The result would possibly be quite different if done today (and I bet we could design it safer as well as cheaper as well as more sustainable) , but the standard is now established.
As you say; there seems to be no limit to human stupidity. When we were plugging irons and heaters into the light socket, the fuse was a simple metal wire designed to fail before the main cable did. It was not uncommon to replace it with a nail or just a higher rated fuse.As I said - lights back then were ungrounded so a short would make them live.
Anything you buy in the UK that has to plug into the mains, will have a standard three pin plug moulded on to it, so that the ignorant won’t wire a plug the wrong way round. You may find Chinese made power strips, but they had better be up to code or the supplier could be in big trouble.

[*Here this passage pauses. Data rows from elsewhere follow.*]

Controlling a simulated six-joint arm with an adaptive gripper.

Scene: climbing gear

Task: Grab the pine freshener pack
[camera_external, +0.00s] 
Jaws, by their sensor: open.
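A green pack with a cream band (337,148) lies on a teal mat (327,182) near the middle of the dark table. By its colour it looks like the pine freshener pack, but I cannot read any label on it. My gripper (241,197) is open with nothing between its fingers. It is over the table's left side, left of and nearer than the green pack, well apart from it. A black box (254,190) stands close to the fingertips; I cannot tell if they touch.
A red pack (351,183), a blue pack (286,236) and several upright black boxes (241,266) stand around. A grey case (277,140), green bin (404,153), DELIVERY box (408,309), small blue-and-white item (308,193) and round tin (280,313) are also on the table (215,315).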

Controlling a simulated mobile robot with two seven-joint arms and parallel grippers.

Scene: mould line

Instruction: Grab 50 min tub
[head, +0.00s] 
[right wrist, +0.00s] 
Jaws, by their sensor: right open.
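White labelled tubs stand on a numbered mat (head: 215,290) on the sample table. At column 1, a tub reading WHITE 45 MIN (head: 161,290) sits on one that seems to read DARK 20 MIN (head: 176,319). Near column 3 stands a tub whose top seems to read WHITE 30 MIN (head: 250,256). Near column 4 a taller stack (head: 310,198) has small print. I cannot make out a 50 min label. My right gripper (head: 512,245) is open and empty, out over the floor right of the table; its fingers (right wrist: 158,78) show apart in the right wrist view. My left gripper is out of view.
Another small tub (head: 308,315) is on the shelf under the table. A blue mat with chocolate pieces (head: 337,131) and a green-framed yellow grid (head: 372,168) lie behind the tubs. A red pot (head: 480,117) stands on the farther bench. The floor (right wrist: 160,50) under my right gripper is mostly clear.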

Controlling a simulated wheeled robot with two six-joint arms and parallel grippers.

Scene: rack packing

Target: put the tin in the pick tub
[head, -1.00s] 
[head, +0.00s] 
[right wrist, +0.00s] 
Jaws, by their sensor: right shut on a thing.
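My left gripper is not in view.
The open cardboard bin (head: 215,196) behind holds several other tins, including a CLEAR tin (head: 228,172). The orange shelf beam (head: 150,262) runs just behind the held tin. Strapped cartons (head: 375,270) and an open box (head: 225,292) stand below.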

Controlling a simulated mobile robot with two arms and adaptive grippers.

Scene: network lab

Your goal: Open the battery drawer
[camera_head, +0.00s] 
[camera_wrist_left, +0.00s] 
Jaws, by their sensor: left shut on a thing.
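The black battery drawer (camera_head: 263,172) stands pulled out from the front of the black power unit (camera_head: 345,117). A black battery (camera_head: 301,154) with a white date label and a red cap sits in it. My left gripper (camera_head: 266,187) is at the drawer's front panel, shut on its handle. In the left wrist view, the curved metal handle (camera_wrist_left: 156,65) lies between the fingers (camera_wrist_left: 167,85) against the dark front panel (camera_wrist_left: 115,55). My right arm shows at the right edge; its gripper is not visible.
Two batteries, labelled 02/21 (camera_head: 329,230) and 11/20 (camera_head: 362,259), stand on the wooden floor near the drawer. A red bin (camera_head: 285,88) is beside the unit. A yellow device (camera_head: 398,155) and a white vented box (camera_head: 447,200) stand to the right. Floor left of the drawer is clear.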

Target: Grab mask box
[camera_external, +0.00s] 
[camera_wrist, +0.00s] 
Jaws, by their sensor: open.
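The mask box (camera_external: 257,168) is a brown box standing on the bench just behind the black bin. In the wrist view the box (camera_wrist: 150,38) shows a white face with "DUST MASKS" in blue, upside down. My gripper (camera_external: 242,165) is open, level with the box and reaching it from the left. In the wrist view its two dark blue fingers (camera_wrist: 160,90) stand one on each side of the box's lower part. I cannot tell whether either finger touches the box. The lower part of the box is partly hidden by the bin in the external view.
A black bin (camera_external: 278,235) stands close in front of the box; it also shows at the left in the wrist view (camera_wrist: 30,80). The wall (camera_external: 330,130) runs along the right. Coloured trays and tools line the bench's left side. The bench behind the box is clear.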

I’m not so sure. The other plugs in use around the world are just as effective. IMHO the English plug is and always was over-engineered and clumsy.
How many folks have turned the light off on their brother so that he pees on his shoes?
The rules are the same, but solutions have changed. From the regs:
Combination taps with separate waterways do not require any additional backflow
protection. However, combination (blending) taps that allow mixing of the water to occur
within the body of the tap should have single check valves on the hot and cold inlets
When it was first manufactured the material for the casing was bakelite, which is not as strong as modern plastics, so what seems like over-engineering (at least in the build of the casing) is probably just about right for the time. I haven’t any excuse for the size of the pins. The price of brass was probably on the downward slide once we weren’t using it to make bullets quite so much, so I guess it probably didn’t seem like extravagance.
I think if we were designing a safety plug now, we might end up with something like the IEC connector standard, where the pins of the male plug are boxed in (so no chance of touching them when the plug is halfway engaged) and the enforcement of plugging in the right way around is handled by the shape of the plastic case. The shuttered live pin socket might be tricky, but could probably still be done.